The side view of FIG. 25B illustrates that all of the positions A, B, CL, DL, EL, FL, and GL are in coronal planes (i.e., planes parallel to the midcoronal plane as shown) that are closer to the central exit point than microphone ML20 is (e.g., as illustrated with respect to position FL). The side view of FIG. 26A shows an example of the orientation of an instance of microphone MC10 at each of these positions and illustrates that each of the instances at positions A, B, DL, EL, FL, and GL is oriented more directly toward the central exit point than microphone ML10 (which is oriented normal to the plane of the figure).

FIGS. 24B-C and 26B-D show additional examples of placements for microphone MC10 that may be used within an implementation of system S100 as described herein. FIG. 24B shows eyeglasses (e.g., prescription glasses, sunglasses, or safety glasses) having voice microphone MC10 mounted on a temple or the corresponding end piece. FIG. 24C shows a helmet in which voice microphone MC10 is mounted at the user's mouth and each microphone of noise reference pair ML10, MR10 is mounted at a corresponding side of the user's head. FIG. 26B-D show examples of goggles (e.g., ski goggles), with each of these examples showing a different corresponding location for voice microphone MC10. Additional examples of placements for voice microphone MC10 during use of an implementation of system S100 as described herein include but are not limited to the following: visor or brim of a cap or hat; lapel, breast pocket, or shoulder.

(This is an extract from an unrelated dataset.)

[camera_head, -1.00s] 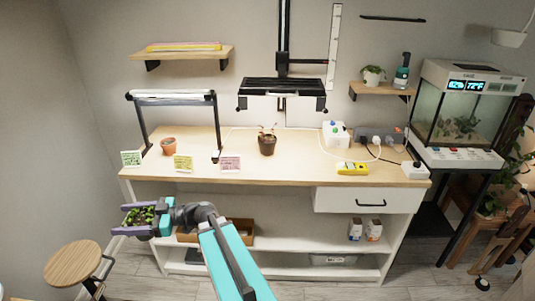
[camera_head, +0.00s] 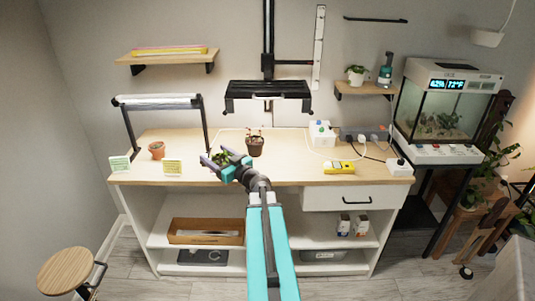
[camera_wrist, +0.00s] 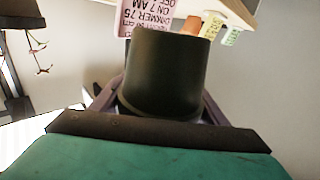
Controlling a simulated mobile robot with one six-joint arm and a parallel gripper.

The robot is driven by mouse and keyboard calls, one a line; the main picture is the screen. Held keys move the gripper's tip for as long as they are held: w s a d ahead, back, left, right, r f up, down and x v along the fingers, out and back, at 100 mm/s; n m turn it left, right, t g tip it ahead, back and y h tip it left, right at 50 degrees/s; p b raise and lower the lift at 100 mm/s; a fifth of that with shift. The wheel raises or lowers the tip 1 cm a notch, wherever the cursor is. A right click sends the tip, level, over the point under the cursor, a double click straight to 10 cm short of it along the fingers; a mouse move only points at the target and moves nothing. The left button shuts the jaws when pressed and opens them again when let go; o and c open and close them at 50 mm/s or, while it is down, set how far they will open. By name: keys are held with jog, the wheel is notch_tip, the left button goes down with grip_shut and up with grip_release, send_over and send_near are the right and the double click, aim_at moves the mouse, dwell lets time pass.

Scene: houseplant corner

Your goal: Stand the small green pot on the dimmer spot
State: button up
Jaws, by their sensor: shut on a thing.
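My gripper (camera_head: 222,160) is shut on the small green pot (camera_wrist: 165,72), which looks dark green and fills the middle of the wrist view between the two purple fingers. Leaves of its plant (camera_head: 222,157) show in the head view, over the front of the workbench (camera_head: 290,171). A pink card (camera_wrist: 138,17) with "DIMMER 75" and "ON 7 AM" readable shows just beyond the pot in the wrist view; my gripper hides it in the head view. Whether the pot touches the bench cannot be told.
A brown pot (camera_head: 255,148) with thin stems stands close right of my gripper, under a black lamp (camera_head: 268,96). A terracotta pot (camera_head: 157,150), yellow card (camera_head: 172,167) and green card (camera_head: 120,164) stand left, near a tube lamp (camera_head: 157,101). A yellow device (camera_head: 339,167) lies right.

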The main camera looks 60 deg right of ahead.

FIGS. 20A-C show top views that illustrate one example of an operation of apparatus A100 in a noise reduction mode. In these examples, each of microphones ML10, ML20, MR10, and MR20 has a response that is unidirectional (e.g., cardioid) and oriented toward a frontal direction of the user. In this mode, gain control module GC10 is configured to pass input signal SI10 if direction indication DI10L indicates that the DOA for the frame is within a forward pickup cone LN10 and direction indication DI10R indicates that the DOA for the frame is within a forward pickup cone RN10. In this case, the source is assumed to be located in the intersection 110 of these cones, such that voice activity is indicated. Otherwise, if direction indication DI10L indicates that the DOA for the frame is not within cone LN10, or direction indication DI10R indicates that the DOA for the frame is not within cone RN10, then the source is assumed to be outside of intersection 110 (e.g., indicating a lack of voice activity), and gain control module GC10 is configured to attenuate input signal SI10 in such case. FIGS. 21A-C show top views that illustrate a similar example in which direction indications DI10L and DI10R indicate whether the source is located in the intersection 112 of endfire pickup cones LN12 and RN12.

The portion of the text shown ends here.